* [EXERCISE DESCRIPTION] Print the records below exactly, starting at the first line and stopping after the line that contains "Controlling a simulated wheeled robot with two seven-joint". Leave out any pictures.

* [DATA]

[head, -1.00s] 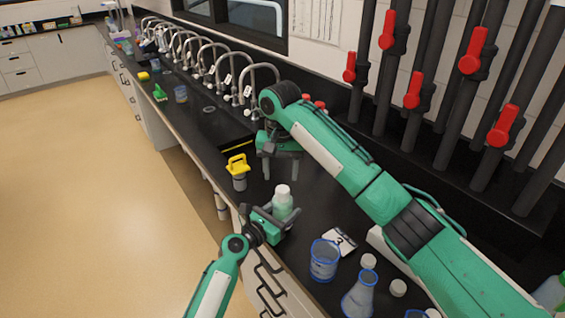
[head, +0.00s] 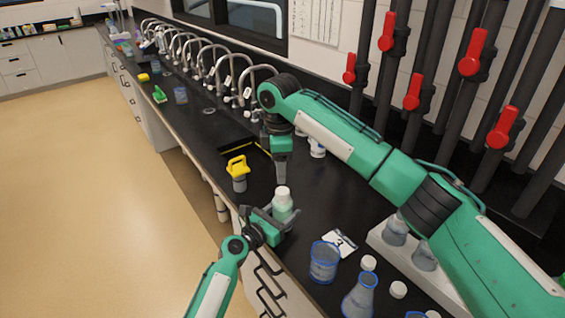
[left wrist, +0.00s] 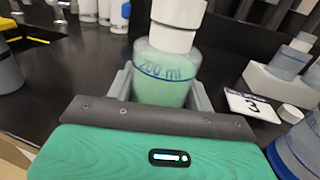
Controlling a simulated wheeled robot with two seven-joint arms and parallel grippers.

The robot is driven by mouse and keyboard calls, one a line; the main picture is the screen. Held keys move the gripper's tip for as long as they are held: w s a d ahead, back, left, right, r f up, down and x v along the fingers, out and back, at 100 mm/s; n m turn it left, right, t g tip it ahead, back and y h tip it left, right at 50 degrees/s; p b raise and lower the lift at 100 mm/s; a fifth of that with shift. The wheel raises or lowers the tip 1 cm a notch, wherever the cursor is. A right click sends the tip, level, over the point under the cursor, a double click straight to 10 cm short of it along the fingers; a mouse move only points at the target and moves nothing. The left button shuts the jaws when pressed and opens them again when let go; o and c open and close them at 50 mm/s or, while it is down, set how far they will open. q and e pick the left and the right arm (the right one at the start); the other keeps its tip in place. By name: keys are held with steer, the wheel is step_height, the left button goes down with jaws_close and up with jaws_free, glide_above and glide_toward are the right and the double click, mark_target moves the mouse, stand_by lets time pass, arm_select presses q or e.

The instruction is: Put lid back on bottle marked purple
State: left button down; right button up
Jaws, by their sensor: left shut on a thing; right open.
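My left gripper (head: 268,222) is shut around a bottle of pale green liquid (head: 283,208), held upright near the counter's front edge. My right gripper (head: 281,172) is open, pointing down just above and behind the bottle's white top. Its fingers overlap in the head view. Loose white lids (head: 368,262) (head: 398,288) lie on the counter to the right.
A blue-rimmed beaker (head: 324,262), a flask (head: 359,298) and a card marked 3 (head: 340,242) are at the right. A yellow-handled item (head: 238,172) stands left of the bottle. White bottles (head: 317,149) stand behind my right gripper. Taps (head: 262,80) line the back.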

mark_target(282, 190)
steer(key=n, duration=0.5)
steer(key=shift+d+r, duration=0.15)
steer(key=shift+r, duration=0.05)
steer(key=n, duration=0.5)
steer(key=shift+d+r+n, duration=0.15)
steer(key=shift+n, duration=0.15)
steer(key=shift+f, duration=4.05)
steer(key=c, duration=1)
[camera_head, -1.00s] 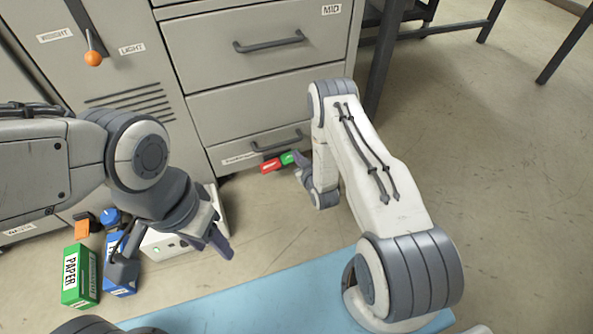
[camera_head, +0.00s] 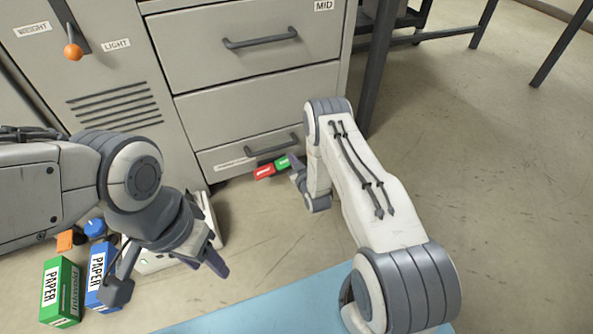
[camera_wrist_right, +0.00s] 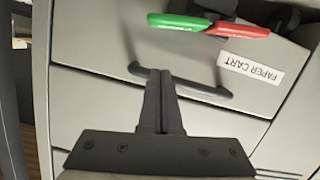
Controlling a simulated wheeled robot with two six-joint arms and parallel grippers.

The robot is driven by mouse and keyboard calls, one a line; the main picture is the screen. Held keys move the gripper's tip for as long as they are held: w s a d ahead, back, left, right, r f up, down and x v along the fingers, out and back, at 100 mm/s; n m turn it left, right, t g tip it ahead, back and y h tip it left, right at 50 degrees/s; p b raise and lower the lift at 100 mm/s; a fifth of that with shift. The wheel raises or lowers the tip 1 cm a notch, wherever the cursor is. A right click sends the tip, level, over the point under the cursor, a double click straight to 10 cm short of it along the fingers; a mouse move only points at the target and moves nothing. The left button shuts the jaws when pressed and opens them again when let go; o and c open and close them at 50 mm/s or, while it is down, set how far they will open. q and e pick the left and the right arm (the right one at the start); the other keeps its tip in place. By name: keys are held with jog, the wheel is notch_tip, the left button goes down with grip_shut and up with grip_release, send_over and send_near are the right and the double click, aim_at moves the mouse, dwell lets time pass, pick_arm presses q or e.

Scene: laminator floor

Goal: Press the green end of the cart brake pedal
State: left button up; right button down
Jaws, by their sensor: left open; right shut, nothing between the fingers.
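The brake pedal sits low at the front of the paper cart (camera_head: 235,150), with a red end (camera_head: 264,172) on the left and a green end (camera_head: 282,163) on the right. In the right wrist view the green end (camera_wrist_right: 180,23) is at the left and the red end (camera_wrist_right: 240,31) at the right. My right gripper (camera_head: 294,163) is shut and empty, close beside the green end in the head view. In the wrist view its fingertips (camera_wrist_right: 160,75) appear over the drawer handle, apart from the pedal. My left gripper (camera_head: 168,275) is open and empty, over the floor at left.
A dark drawer handle (camera_wrist_right: 180,82) and "PAPER CART" label (camera_wrist_right: 252,69) lie near the pedal. Green (camera_head: 62,292) and blue (camera_head: 103,278) paper packs stand by my left gripper. A blue mat (camera_head: 270,308) lies in front.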

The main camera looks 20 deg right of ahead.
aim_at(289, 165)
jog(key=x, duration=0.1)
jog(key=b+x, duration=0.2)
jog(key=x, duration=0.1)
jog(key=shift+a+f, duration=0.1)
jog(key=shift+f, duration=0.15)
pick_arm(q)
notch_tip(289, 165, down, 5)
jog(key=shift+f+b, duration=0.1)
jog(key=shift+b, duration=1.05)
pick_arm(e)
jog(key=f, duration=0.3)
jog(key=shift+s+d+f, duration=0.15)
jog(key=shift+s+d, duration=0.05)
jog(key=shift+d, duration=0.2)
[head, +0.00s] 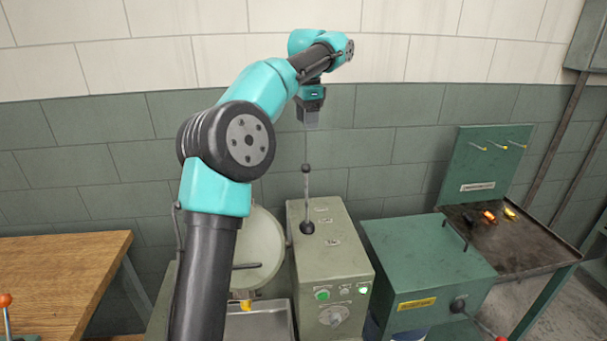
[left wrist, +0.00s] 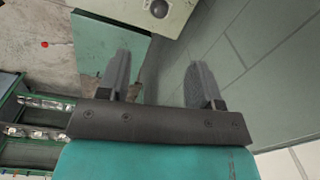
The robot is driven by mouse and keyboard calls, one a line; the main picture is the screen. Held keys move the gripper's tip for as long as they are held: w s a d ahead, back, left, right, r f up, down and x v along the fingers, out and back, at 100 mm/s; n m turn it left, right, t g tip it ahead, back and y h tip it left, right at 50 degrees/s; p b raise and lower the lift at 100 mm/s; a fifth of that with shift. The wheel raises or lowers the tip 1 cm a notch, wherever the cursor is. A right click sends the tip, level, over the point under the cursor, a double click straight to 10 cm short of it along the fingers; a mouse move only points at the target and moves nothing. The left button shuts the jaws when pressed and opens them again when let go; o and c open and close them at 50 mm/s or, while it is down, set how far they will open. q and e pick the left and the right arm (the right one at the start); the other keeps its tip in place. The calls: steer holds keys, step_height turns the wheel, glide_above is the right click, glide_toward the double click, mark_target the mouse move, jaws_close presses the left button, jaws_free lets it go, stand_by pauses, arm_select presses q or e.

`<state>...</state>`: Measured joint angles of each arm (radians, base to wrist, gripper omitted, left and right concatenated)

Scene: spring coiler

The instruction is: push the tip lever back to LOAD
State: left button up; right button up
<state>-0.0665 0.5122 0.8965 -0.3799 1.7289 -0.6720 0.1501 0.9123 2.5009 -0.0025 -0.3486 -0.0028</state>
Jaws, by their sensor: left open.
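The tip lever (head: 307,198) is a thin rod with a dark ball at each end, on top of the grey-green control box (head: 344,265). It looks nearly upright. Small labels lie beside it, too small to read. My left gripper (head: 310,122) hangs above the lever, apart from the upper ball as seen in the head view. In the left wrist view the gripper (left wrist: 158,85) is open with nothing between its fingers. A dark ball (left wrist: 159,8) on a pale box shows at that view's top edge. My right gripper is in neither view.
A green box (head: 430,262) stands right of the control box. A metal tray (head: 520,250) with small coloured items is farther right. A round pale drum (head: 258,252) is left of the control box. A wooden bench (head: 60,275) is at far left; the wall is behind.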

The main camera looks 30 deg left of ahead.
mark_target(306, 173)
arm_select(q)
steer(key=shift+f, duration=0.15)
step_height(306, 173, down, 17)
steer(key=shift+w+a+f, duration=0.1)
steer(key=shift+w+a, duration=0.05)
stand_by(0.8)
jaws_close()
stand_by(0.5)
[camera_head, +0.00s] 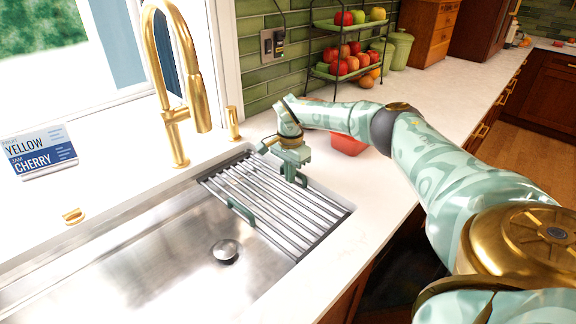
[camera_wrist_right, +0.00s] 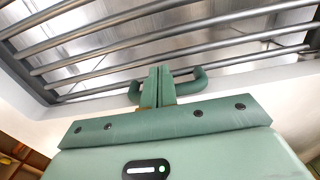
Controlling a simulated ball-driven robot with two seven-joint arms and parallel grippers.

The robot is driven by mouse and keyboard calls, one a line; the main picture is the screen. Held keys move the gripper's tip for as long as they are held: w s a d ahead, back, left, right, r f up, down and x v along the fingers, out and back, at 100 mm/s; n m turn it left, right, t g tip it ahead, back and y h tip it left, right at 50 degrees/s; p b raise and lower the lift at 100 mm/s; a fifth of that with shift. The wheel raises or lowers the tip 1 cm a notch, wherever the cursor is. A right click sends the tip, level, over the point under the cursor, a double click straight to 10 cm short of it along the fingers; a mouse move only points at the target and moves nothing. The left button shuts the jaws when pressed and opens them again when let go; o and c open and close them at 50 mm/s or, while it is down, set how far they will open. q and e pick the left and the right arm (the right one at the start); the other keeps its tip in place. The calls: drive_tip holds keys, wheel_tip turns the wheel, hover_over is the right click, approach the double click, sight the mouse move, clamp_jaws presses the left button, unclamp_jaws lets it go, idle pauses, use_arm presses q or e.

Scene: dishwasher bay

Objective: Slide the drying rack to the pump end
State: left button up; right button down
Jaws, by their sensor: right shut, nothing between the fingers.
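The drying rack (camera_head: 258,190), a row of grey metal bars in a dark frame, lies across the right part of the sink. One green handle (camera_head: 241,212) is on its left side. Another green handle (camera_wrist_right: 198,80) shows behind my fingers in the right wrist view, its curved ends on either side of them. My right gripper (camera_head: 291,176) is at the rack's right edge. Its fingers (camera_wrist_right: 158,88) are shut with nothing between them; whether they touch the handle I cannot tell. A gold pump (camera_head: 233,123) stands behind the rack at the back counter. My left gripper is not in view.
The steel sink (camera_head: 150,265) is bare left of the rack, with a drain (camera_head: 225,251). A gold faucet (camera_head: 174,120) rises behind it. A red container (camera_head: 349,144) sits on the counter behind my right arm. A fruit stand (camera_head: 348,60) and a sign (camera_head: 40,152) stand farther back.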

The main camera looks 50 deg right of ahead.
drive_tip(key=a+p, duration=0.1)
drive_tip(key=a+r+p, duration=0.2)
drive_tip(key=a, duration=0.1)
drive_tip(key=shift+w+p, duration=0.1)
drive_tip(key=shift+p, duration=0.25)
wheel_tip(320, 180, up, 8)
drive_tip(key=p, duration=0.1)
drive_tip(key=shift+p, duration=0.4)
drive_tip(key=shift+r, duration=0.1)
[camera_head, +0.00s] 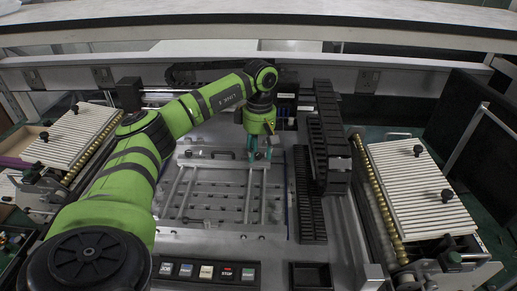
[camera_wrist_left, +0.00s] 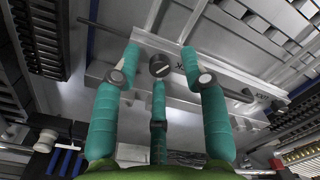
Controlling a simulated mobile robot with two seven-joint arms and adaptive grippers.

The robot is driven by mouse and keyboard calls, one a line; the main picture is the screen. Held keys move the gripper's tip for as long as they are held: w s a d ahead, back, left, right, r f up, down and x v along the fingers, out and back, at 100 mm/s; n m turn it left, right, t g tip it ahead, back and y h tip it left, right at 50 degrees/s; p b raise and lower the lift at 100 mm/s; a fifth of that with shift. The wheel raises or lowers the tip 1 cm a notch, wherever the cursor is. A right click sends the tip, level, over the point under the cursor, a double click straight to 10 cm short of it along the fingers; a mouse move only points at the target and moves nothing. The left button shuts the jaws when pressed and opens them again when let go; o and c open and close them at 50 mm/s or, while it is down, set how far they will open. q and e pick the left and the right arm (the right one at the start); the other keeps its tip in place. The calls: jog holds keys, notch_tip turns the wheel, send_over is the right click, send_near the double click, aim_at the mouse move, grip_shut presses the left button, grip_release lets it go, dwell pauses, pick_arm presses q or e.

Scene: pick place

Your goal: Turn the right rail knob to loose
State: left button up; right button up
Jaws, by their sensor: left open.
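My left gripper (camera_head: 259,152) points down at the far end of the right rail (camera_head: 249,193) in the head view. In the left wrist view its three teal fingers (camera_wrist_left: 160,70) are spread open around a round black knob (camera_wrist_left: 160,65) on a light metal bar. The knob sits between the fingertips, and I see no clear contact. In the head view the gripper hides this knob. The left rail (camera_head: 176,192) runs beside the right one over the perforated plate. My right gripper is not in view.
A black cable chain (camera_head: 327,130) stands close to the right of the gripper. Slatted trays with black knobs lie at the left (camera_head: 72,137) and right (camera_head: 418,190). A row of push buttons (camera_head: 206,271) is at the front. The perforated plate (camera_head: 215,207) is mostly clear.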

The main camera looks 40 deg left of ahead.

* [RESULT OF THIS EXERCISE]
[head, -1.00s] 
[head, +0.00s] 
[left wrist, +0.00s] 
Controlling a simulated wheeled robot with two seven-joint arms and parallel grippers.

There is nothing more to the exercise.